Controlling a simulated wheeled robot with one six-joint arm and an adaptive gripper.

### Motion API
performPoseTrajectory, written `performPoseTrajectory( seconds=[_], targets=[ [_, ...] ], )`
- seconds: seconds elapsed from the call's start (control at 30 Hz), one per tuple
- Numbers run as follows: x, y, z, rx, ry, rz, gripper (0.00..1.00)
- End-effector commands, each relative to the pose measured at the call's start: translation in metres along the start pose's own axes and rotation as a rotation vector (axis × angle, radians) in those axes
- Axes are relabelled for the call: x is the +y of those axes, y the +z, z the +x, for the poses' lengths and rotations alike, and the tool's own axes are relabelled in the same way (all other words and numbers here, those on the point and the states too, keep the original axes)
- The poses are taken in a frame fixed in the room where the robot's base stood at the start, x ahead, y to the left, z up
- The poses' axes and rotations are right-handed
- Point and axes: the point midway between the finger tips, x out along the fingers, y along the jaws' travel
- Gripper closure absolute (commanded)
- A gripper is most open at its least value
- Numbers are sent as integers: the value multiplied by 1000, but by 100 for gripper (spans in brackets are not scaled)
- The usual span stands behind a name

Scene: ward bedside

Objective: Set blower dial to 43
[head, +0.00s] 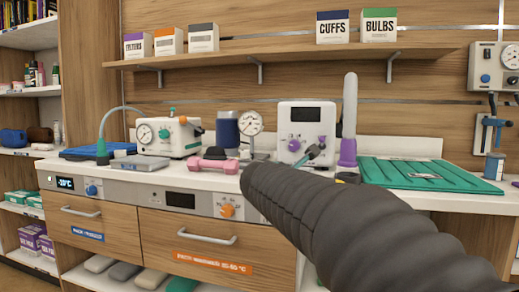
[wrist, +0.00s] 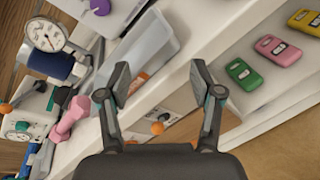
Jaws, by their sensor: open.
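No dial marked as a blower's can be read. An orange dial (head: 227,211) sits on the grey front panel, right of a dark display (head: 181,199) with no legible number. In the wrist view, an orange knob (wrist: 157,128) shows between and below the fingers, apparently that dial. A blue dial (head: 91,190) sits farther left beside a lit display (head: 65,183). My gripper (wrist: 160,88) is open and empty, apart from the orange knob. In the head view my dark arm hides the gripper.
The counter holds a gauge (head: 250,123), a pink dumbbell-shaped item (head: 213,165), a white pump-like unit (head: 168,137) and a green tray (head: 432,174). A drawer handle (head: 207,238) projects below the panel. A clear bin (wrist: 140,60) lies beyond the fingers.

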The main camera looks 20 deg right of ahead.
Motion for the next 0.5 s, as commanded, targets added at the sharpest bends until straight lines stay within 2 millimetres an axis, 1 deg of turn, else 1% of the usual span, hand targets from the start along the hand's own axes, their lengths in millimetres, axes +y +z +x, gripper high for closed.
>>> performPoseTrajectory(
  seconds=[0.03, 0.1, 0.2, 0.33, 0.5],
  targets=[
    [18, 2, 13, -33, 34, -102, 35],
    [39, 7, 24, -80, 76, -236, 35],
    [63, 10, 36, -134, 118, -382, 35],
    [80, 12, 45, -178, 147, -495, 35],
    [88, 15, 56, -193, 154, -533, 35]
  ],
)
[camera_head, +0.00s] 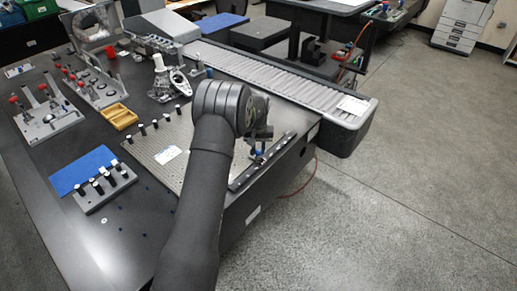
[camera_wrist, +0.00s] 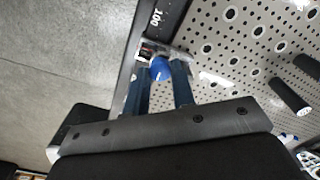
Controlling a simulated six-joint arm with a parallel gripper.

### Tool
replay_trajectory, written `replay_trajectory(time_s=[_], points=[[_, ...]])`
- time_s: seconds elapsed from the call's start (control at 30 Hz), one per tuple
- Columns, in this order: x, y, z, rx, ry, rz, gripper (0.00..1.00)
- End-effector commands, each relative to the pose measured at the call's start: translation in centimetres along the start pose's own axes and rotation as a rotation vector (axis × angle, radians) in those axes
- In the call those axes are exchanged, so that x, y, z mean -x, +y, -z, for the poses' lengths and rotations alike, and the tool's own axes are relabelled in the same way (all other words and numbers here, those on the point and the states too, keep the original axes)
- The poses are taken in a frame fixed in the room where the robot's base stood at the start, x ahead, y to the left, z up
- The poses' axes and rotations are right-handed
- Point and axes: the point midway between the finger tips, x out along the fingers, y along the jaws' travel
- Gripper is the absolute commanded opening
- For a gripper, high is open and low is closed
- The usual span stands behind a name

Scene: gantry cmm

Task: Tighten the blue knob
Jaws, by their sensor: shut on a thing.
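The blue knob (camera_wrist: 160,70) shows in the wrist view between the two fingers of my gripper (camera_wrist: 163,78). The fingers are shut on it. The knob sits on a small metal block (camera_wrist: 150,48) at the edge of the perforated plate (camera_wrist: 220,70). In the head view my gripper (camera_head: 258,150) reaches down at the plate's right edge, beside the dark rail (camera_head: 262,165). A little blue shows there below the gripper; most of the knob is hidden.
Several dark posts stand on the plate's left side; two dark cylinders (camera_wrist: 290,97) show in the wrist view. A wooden tray (camera_head: 120,117) and a blue mat (camera_head: 82,170) lie further left. A roller conveyor (camera_head: 270,80) runs behind. Open floor lies right of the table.

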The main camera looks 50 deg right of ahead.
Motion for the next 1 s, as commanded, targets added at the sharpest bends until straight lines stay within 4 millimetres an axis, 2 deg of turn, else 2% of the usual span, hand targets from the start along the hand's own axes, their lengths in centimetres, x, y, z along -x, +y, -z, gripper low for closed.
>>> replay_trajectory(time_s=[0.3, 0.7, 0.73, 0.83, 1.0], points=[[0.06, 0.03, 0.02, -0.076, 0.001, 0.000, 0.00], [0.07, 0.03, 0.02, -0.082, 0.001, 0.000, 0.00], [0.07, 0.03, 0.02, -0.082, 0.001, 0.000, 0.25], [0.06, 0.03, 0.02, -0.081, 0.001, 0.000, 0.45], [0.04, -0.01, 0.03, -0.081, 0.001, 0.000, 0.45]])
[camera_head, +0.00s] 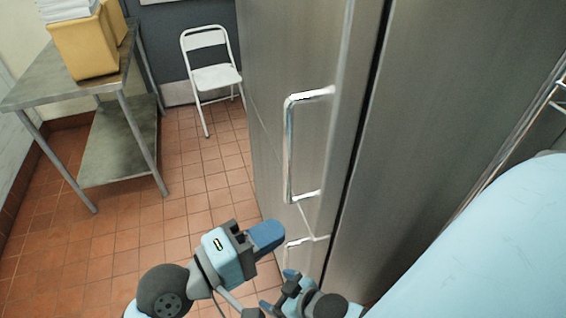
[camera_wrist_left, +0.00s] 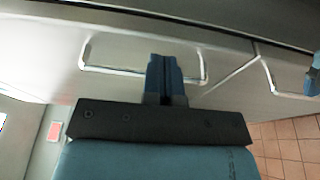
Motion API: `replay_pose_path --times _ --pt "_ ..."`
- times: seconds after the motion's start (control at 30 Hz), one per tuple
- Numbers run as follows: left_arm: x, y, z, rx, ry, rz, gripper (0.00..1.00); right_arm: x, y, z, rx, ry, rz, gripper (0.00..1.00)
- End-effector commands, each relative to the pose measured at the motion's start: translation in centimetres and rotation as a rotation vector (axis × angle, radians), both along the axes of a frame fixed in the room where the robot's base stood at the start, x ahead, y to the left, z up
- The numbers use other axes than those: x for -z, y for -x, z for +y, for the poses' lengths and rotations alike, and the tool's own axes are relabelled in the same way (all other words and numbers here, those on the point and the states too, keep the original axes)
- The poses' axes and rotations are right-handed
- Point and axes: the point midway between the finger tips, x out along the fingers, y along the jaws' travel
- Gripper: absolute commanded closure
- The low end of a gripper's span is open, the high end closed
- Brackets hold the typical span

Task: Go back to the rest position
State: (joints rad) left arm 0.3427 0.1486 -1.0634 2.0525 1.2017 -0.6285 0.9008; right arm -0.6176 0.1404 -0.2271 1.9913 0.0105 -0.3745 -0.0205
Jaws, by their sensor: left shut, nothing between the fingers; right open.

Your objective | Copy the data word for word. Pictures do not go in the copy.

The output |
Controlling a simulated wheeled robot with one six-joint arm and an adaptive gripper.

### Motion API
performPoseTrajectory, written `performPoseTrajectory( seconds=[_], targets=[ [_, ...] ], )`
- seconds: seconds elapsed from the call's start (control at 30 Hz), one per tuple
- Numbers run as follows: x, y, z, rx, ry, rz, gripper (0.00..1.00)
- End-effector commands, each relative to the pose measured at the call's start: translation in metres along the start pose's own axes and rotation as a rotation vector (axis × angle, radians) in those axes
- Axes are relabelled for the call: x is the +y of those axes, y the +z, z the +x, for the poses' lengths and rotations alike, and the tool's own axes are relabelled in the same way (all other words and numbers here, those on the point and the states too, keep the original axes)
- The poses are taken in a frame fixed in the room where the robot's base stood at the start, x ahead, y to the left, z up
- The poses' axes and rotations are right-handed
- Point and axes: the point midway between the finger tips, x out along the fingers, y along the jaws' travel
- Gripper closure absolute (commanded)
- A gripper is most open at its least value
- Numbers are sent as integers: the value multiplied by 1000, but by 100 for gripper (spans in brackets are not scaled)
- The usual span stands behind a name

Scene: ward bedside

Objective: Set blower dial to 43
[head, +0.00s] 
[wrist, +0.00s] 
Jaws, by their sensor: open.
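No dial marked as a blower's can be read. An orange dial (head: 227,211) sits on the grey front panel, right of a dark display (head: 181,199) with no legible number. In the wrist view, an orange knob (wrist: 157,128) shows between and below the fingers, apparently that dial. A blue dial (head: 91,190) sits farther left beside a lit display (head: 65,183). My gripper (wrist: 160,88) is open and empty, apart from the orange knob. In the head view my dark arm hides the gripper.
The counter holds a gauge (head: 250,123), a pink dumbbell-shaped item (head: 213,165), a white pump-like unit (head: 168,137) and a green tray (head: 432,174). A drawer handle (head: 207,238) projects below the panel. A clear bin (wrist: 140,60) lies beyond the fingers.

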The main camera looks 20 deg right of ahead.
Motion for the next 0.5 s, as commanded, targets added at the sharpest bends until straight lines stay within 2 millimetres an axis, 1 deg of turn, else 1% of the usual span, hand targets from the start along the hand's own axes, their lengths in millimetres, axes +y +z +x, gripper high for closed.
>>> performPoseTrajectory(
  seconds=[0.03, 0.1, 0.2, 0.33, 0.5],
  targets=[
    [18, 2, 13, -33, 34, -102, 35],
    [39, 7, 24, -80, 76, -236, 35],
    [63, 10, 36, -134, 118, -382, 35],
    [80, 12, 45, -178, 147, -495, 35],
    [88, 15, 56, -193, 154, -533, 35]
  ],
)
[camera_head, +0.00s] 
[camera_wrist, +0.00s] 
Controlling a simulated six-joint arm with a parallel gripper.

### Tool
replay_trajectory, written `replay_trajectory(time_s=[_], points=[[_, ...]])`
- time_s: seconds elapsed from the call's start (control at 30 Hz), one per tuple
- Columns, in this order: x, y, z, rx, ry, rz, gripper (0.00..1.00)
- End-effector commands, each relative to the pose measured at the call's start: translation in centimetres along the start pose's own axes and rotation as a rotation vector (axis × angle, radians) in those axes
- In the call those axes are exchanged, so that x, y, z mean -x, +y, -z, for the poses' lengths and rotations alike, and the tool's own axes are relabelled in the same way (all other words and numbers here, those on the point and the states too, keep the original axes)
- The poses are taken in a frame fixed in the room where the robot's base stood at the start, x ahead, y to the left, z up
- The poses' axes and rotations are right-handed
- Point and axes: the point midway between the finger tips, x out along the fingers, y along the jaws' travel
- Gripper is the absolute commanded opening
- For a gripper, high is open and low is closed
- The usual span stands behind a name

Scene: gantry cmm

Task: Tighten the blue knob
Jaws, by their sensor: shut on a thing.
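The blue knob (camera_wrist: 160,70) shows in the wrist view between the two fingers of my gripper (camera_wrist: 163,78). The fingers are shut on it. The knob sits on a small metal block (camera_wrist: 150,48) at the edge of the perforated plate (camera_wrist: 220,70). In the head view my gripper (camera_head: 258,150) reaches down at the plate's right edge, beside the dark rail (camera_head: 262,165). A little blue shows there below the gripper; most of the knob is hidden.
Several dark posts stand on the plate's left side; two dark cylinders (camera_wrist: 290,97) show in the wrist view. A wooden tray (camera_head: 120,117) and a blue mat (camera_head: 82,170) lie further left. A roller conveyor (camera_head: 270,80) runs behind. Open floor lies right of the table.

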The main camera looks 50 deg right of ahead.
Motion for the next 1 s, as commanded, targets added at the sharpest bends until straight lines stay within 4 millimetres an axis, 2 deg of turn, else 2% of the usual span, hand targets from the start along the hand's own axes, their lengths in centimetres, x, y, z along -x, +y, -z, gripper low for closed.
>>> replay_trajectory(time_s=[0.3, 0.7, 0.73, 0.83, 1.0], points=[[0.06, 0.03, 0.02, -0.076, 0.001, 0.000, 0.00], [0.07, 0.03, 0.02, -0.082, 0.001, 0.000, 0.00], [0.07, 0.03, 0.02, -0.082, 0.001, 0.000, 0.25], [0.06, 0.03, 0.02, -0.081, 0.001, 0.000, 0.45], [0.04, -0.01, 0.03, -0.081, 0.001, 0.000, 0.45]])
[camera_head, +0.00s] 
[camera_wrist_left, +0.00s] 
Motion API: `replay_pose_path --times _ --pt "_ ..."`
- times: seconds after the motion's start (control at 30 Hz), one per tuple
- Numbers run as follows: left_arm: x, y, z, rx, ry, rz, gripper (0.00..1.00); right_arm: x, y, z, rx, ry, rz, gripper (0.00..1.00)
- End-effector commands, each relative to the pose measured at the motion's start: translation in centimetres and rotation as a rotation vector (axis × angle, radians), both along the axes of a frame fixed in the room where the robot's base stood at the start, x ahead, y to the left, z up
- The numbers use other axes than those: x for -z, y for -x, z for +y, for the poses' lengths and rotations alike, and the tool's own axes are relabelled in the same way (all other words and numbers here, those on the point and the states too, keep the original axes)
- The poses' axes and rotations are right-handed
- Point and axes: the point midway between the finger tips, x out along the fingers, y along the jaws' travel
- Gripper: absolute commanded closure
- The low end of a gripper's span is open, the high end closed
- Brackets hold the typical span

Task: Go back to the rest position
State: (joints rad) left arm 0.3427 0.1486 -1.0634 2.0525 1.2017 -0.6285 0.9008; right arm -0.6176 0.1404 -0.2271 1.9913 0.0105 -0.3745 -0.0205
Jaws, by their sensor: left shut, nothing between the fingers; right open.

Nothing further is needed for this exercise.